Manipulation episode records
◆ ◆ ◆ ◆ ◆ ◆ ◆

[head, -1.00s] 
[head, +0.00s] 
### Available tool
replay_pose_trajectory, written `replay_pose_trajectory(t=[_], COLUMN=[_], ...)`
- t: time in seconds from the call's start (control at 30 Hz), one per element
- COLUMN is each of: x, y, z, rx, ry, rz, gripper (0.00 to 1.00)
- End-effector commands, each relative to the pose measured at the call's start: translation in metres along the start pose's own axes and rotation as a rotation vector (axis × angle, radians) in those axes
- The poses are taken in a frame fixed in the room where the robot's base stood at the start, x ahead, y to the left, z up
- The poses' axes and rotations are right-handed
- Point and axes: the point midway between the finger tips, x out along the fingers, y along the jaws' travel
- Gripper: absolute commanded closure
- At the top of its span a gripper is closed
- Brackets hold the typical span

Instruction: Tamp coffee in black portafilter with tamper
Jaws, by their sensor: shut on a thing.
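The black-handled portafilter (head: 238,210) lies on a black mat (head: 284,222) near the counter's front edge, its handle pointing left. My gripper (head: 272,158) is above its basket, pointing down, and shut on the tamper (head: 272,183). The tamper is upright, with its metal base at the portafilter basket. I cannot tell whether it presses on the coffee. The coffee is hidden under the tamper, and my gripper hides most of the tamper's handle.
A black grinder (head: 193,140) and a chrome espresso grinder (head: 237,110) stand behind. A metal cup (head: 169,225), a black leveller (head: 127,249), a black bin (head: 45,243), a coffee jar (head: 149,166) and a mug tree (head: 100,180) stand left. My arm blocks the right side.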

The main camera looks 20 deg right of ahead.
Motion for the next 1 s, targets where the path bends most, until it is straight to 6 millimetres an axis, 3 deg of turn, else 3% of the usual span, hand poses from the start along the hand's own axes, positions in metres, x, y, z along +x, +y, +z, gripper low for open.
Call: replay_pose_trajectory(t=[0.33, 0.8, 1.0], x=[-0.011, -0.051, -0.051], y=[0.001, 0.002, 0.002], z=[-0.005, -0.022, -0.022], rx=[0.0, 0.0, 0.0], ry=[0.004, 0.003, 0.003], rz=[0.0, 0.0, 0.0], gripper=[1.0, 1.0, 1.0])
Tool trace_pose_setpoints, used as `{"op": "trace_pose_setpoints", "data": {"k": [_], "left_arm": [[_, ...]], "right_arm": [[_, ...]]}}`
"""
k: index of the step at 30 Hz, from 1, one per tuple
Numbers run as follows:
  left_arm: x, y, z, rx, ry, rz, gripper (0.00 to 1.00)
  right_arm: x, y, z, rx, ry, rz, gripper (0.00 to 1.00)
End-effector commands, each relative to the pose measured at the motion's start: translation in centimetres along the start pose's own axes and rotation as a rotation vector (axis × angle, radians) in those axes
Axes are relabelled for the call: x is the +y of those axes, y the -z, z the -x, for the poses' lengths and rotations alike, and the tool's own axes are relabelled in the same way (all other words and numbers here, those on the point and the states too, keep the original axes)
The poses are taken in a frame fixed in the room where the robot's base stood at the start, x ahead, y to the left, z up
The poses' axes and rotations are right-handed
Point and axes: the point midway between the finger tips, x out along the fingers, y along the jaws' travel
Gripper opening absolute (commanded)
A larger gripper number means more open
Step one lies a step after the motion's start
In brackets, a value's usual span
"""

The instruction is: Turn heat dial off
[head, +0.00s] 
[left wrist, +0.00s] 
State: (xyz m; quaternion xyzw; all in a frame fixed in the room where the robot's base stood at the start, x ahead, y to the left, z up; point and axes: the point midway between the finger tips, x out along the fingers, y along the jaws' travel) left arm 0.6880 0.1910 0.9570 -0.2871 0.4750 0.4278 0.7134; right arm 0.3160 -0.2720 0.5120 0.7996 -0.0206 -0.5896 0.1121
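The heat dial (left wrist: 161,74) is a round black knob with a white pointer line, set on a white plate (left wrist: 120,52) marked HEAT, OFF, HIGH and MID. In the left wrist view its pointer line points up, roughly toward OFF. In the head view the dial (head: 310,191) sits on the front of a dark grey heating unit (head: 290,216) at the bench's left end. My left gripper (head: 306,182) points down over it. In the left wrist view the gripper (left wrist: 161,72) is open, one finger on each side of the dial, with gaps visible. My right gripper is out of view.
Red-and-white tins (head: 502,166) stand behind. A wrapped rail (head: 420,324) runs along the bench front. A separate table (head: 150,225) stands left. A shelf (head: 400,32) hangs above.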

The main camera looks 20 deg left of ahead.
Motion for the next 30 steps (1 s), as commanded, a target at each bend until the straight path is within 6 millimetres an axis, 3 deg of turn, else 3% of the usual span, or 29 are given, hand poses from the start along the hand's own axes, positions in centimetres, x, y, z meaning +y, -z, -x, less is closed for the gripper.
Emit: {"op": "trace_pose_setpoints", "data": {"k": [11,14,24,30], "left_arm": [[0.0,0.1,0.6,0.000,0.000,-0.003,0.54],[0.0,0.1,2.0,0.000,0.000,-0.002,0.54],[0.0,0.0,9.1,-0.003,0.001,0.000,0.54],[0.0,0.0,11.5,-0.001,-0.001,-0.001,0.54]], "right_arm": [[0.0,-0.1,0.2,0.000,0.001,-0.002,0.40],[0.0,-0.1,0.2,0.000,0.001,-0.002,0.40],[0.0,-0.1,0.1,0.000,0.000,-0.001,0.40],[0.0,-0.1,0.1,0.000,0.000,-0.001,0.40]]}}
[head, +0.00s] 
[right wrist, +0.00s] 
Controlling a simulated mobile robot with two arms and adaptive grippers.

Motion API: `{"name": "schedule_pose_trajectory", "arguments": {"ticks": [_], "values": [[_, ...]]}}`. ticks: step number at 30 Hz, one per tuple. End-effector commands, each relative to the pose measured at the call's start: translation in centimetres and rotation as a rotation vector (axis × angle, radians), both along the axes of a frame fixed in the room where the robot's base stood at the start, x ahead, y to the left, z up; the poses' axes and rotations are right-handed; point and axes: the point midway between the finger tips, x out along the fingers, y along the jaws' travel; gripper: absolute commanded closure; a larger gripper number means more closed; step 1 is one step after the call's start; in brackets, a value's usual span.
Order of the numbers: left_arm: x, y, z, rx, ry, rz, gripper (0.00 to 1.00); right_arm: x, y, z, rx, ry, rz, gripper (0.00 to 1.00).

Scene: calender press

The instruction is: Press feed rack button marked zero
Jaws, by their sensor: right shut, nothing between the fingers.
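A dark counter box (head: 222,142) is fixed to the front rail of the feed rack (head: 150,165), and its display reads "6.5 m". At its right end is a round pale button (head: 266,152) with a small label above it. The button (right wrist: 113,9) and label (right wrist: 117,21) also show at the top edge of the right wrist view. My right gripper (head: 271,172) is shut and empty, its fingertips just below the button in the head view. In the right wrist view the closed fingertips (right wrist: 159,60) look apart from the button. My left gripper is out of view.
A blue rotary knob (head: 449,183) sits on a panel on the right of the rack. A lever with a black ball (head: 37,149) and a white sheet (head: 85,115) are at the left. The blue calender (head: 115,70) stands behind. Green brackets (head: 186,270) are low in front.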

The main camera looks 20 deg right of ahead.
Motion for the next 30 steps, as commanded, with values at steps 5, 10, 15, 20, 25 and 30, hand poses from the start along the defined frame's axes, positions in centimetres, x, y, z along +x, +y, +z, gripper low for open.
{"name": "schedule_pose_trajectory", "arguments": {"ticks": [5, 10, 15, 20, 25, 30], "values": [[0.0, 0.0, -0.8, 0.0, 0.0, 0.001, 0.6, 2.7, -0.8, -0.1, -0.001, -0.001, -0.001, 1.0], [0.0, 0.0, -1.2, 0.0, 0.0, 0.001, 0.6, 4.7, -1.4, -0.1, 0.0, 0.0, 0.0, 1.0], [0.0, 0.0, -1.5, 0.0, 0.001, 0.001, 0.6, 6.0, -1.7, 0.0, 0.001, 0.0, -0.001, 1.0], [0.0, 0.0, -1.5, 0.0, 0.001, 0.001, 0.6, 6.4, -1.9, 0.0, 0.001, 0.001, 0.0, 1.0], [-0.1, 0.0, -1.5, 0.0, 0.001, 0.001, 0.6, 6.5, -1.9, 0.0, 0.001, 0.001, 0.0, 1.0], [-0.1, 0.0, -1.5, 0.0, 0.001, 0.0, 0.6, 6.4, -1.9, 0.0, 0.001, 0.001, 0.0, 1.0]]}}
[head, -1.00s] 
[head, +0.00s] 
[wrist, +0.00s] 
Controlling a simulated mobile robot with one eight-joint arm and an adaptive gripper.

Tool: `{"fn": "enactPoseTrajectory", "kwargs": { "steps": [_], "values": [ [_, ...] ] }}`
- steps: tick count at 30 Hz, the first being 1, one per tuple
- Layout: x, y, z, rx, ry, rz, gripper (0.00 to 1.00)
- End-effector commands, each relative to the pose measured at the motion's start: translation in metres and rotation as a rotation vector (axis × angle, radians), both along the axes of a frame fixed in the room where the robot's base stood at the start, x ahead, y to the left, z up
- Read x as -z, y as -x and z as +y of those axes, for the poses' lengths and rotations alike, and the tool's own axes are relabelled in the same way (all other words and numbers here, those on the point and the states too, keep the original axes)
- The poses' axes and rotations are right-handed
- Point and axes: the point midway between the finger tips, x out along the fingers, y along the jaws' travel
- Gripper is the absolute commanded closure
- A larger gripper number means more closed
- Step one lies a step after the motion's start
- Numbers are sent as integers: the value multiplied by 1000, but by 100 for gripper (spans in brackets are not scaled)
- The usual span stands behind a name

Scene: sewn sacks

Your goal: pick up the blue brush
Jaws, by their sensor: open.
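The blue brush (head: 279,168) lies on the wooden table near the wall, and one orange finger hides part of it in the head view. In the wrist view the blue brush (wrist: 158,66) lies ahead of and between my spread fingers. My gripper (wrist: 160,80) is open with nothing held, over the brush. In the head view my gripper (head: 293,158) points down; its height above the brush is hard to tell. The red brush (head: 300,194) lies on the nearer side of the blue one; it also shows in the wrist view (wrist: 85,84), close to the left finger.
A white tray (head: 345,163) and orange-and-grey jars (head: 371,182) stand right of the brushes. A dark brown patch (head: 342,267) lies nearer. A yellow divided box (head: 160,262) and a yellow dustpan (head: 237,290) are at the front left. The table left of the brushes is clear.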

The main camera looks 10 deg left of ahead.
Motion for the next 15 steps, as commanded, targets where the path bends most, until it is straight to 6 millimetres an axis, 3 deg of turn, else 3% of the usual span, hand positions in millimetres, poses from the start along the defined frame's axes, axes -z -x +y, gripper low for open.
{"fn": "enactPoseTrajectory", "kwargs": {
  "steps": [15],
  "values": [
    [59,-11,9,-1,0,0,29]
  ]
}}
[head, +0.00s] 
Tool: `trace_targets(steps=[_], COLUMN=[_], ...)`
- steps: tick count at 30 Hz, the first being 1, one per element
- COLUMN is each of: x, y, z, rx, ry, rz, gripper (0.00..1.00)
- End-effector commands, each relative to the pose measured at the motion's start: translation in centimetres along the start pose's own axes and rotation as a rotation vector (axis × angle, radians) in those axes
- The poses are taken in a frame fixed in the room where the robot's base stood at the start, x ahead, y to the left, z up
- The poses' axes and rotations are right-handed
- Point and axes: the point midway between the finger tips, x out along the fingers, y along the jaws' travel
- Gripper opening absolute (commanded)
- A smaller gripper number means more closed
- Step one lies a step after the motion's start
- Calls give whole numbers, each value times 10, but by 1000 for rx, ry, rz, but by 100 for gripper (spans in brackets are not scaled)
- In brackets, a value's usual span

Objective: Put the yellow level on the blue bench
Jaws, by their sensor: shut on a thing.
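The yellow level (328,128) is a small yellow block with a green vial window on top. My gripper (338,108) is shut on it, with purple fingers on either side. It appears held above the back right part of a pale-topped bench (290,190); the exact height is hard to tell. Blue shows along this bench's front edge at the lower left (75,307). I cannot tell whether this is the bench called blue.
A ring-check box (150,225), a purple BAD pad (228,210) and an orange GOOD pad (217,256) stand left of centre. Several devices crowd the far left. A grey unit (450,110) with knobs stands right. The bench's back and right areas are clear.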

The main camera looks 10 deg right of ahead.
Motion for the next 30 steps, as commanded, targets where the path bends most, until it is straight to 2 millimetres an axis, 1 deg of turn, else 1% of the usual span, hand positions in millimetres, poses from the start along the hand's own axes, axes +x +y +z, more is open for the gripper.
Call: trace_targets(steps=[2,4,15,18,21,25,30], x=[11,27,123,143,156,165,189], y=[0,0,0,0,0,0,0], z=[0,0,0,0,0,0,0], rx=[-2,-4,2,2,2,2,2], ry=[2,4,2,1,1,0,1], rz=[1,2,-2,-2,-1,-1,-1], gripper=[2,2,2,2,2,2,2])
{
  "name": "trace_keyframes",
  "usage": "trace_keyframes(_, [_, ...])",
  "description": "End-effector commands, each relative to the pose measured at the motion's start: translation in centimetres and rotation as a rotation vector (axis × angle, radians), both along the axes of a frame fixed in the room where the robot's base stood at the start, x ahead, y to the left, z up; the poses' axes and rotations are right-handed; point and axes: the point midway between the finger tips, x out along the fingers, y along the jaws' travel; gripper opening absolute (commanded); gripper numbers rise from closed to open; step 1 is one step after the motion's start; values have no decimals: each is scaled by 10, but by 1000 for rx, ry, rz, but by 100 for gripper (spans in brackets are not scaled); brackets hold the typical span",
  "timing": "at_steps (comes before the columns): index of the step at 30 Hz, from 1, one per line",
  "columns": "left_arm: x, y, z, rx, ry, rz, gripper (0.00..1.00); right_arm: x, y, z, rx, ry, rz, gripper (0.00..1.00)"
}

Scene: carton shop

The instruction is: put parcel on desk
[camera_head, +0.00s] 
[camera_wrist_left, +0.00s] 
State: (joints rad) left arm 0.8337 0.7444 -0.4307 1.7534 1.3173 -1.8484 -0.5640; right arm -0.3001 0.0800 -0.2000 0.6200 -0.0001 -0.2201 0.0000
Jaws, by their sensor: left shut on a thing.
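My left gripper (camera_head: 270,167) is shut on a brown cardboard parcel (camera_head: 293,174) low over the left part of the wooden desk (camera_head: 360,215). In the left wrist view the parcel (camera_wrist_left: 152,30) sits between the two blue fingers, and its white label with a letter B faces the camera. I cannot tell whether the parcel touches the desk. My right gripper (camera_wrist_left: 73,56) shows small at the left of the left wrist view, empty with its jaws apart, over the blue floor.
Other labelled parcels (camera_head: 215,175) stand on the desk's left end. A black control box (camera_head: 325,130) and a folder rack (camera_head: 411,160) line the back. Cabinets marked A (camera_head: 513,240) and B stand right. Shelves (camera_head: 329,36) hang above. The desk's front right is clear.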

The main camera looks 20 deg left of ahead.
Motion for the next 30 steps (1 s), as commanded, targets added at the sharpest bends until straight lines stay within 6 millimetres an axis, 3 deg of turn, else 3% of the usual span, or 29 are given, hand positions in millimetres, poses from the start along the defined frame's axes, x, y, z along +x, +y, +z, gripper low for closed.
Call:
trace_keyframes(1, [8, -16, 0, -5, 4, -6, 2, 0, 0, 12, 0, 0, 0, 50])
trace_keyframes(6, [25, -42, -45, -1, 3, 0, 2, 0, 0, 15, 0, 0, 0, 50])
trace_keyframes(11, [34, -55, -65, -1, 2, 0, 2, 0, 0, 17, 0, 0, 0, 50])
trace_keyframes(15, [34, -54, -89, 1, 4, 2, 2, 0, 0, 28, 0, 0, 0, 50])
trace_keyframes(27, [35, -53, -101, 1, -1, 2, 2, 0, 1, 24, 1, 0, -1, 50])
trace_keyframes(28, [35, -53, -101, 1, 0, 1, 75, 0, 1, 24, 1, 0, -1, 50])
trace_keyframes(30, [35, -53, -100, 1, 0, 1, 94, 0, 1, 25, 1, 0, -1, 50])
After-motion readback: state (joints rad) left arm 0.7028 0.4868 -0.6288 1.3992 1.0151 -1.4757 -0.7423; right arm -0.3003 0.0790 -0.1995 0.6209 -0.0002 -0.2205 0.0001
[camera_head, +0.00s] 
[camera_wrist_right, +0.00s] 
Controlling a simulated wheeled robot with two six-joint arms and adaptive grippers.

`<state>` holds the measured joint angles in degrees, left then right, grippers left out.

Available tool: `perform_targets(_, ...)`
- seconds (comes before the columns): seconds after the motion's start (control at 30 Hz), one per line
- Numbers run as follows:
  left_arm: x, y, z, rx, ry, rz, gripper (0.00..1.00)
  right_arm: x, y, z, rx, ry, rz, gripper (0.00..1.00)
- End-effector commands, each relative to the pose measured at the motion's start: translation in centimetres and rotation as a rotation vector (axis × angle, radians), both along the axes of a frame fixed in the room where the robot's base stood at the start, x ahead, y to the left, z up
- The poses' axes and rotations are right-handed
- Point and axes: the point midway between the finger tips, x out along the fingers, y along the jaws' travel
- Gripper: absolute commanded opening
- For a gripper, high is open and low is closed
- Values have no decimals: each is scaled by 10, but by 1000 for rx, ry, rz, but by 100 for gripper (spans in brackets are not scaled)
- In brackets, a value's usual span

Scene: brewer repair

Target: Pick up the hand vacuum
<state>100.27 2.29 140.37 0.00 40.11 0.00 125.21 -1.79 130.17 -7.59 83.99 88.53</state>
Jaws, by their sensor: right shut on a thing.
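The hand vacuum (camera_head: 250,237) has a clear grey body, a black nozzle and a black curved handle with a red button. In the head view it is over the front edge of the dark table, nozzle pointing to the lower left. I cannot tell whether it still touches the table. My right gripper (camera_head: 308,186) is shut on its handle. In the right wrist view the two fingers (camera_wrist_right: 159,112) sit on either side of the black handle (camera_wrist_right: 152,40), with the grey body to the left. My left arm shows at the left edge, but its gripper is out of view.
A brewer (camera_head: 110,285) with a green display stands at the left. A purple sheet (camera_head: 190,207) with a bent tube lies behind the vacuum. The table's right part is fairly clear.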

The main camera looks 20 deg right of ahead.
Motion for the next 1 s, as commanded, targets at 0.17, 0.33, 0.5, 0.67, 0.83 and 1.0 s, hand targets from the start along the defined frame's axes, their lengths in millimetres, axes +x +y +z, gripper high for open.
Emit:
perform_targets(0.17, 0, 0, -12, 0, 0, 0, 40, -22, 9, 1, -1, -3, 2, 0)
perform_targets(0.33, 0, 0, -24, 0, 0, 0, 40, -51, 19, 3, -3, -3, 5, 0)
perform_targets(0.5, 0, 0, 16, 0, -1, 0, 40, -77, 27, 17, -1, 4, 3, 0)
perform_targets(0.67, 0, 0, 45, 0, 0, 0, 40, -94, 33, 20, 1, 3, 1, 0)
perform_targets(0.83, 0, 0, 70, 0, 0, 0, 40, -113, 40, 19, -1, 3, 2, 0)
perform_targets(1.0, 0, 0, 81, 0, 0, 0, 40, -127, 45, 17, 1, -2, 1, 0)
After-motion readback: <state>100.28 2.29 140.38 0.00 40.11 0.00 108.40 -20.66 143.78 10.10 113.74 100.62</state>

◆ ◆ ◆ ◆ ◆ ◆ ◆

• [Requirement]: Extract every line from the records above that contains the word "grippers".

• [Solved problem]:
Controlling a simulated mobile robot with two arms and adaptive grippers.
Controlling a simulated wheeled robot with two six-joint arms and adaptive grippers.
`<state>` holds the measured joint angles in degrees, left then right, grippers left out.

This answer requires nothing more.